» What you should do
Return the line containing "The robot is", the line containing "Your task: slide", and every line between them, exactly as they stand. Output nothing else.

» Provided material
______
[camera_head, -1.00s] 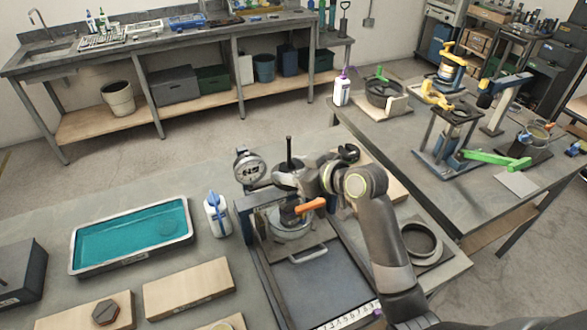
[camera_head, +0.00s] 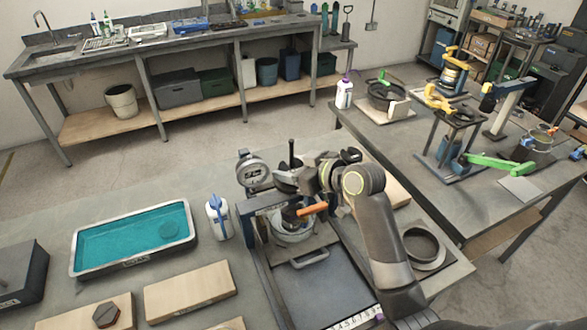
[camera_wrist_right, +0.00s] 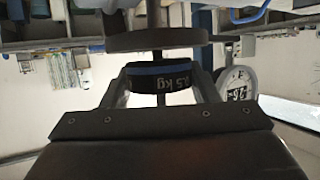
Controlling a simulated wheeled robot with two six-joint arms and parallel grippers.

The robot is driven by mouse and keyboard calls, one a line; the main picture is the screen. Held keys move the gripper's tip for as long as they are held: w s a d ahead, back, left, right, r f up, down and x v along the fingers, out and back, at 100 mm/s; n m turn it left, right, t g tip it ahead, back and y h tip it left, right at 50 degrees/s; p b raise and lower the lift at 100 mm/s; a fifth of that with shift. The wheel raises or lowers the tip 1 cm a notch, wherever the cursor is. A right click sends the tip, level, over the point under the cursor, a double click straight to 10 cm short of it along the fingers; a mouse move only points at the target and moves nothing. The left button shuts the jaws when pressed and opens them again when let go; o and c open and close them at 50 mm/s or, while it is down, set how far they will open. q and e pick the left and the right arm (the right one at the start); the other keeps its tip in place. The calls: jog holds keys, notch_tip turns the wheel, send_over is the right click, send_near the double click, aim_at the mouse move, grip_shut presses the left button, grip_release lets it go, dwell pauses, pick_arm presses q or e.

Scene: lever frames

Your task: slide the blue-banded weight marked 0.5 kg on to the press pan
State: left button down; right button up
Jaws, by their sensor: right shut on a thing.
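The weight (camera_wrist_right: 160,84) is a dark disc with a blue band and a "0.5 kg" mark, shown upside down in the right wrist view. My right gripper (camera_wrist_right: 160,92) is shut on it, one finger on each side. The press pan (camera_wrist_right: 155,39) is a wide grey disc just beyond the weight, with a narrow gap between them in the picture. A thin rod lines up with the weight; whether the slot surrounds it is unclear. In the head view the right gripper (camera_head: 299,178) is at the press, and the weight is mostly hidden there. My left gripper is out of view.
A dial gauge (camera_head: 253,170) stands left of the rod. An orange handle (camera_head: 312,209) and a metal pot (camera_head: 292,232) are below the gripper. A white bottle (camera_head: 218,218) and a teal tray (camera_head: 135,268) stand left. A ring (camera_head: 424,245) lies right.

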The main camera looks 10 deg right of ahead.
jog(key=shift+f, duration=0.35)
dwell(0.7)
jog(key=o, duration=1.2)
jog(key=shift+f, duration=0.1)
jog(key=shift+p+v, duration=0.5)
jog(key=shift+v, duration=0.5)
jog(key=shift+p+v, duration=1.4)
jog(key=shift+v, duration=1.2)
______
» Solution to this task
The robot is driven by mouse and keyboard calls, one a line; the main picture is the screen. Held keys move the gripper's tip for as long as they are held: w s a d ahead, back, left, right, r f up, down and x v along the fingers, out and back, at 100 mm/s; n m turn it left, right, t g tip it ahead, back and y h tip it left, right at 50 degrees/s; p b raise and lower the lift at 100 mm/s; a fifth of that with shift. The wheel raises or lowers the tip 1 cm a notch, wherever the cursor is. A right click sends the tip, level, over the point under the cursor, a double click straight to 10 cm short of it along the fingers; a mouse move only points at the target and moves nothing. The left button shuts the jaws when pressed and opens them again when let go; o and c open and close them at 50 mm/s or, while it is down, set how far they will open. q and e pick the left and the right arm (the right one at the start); the other keeps its tip in place. The calls: jog holds keys, notch_tip turns the wheel, send_over is the right click, send_near the double click, aim_at the mouse move, grip_shut presses the left button, grip_release lets it go, dwell pauses, pick_arm presses q or e.

Scene: lever frames

Your task: slide the blue-banded weight marked 0.5 kg on to the press pan

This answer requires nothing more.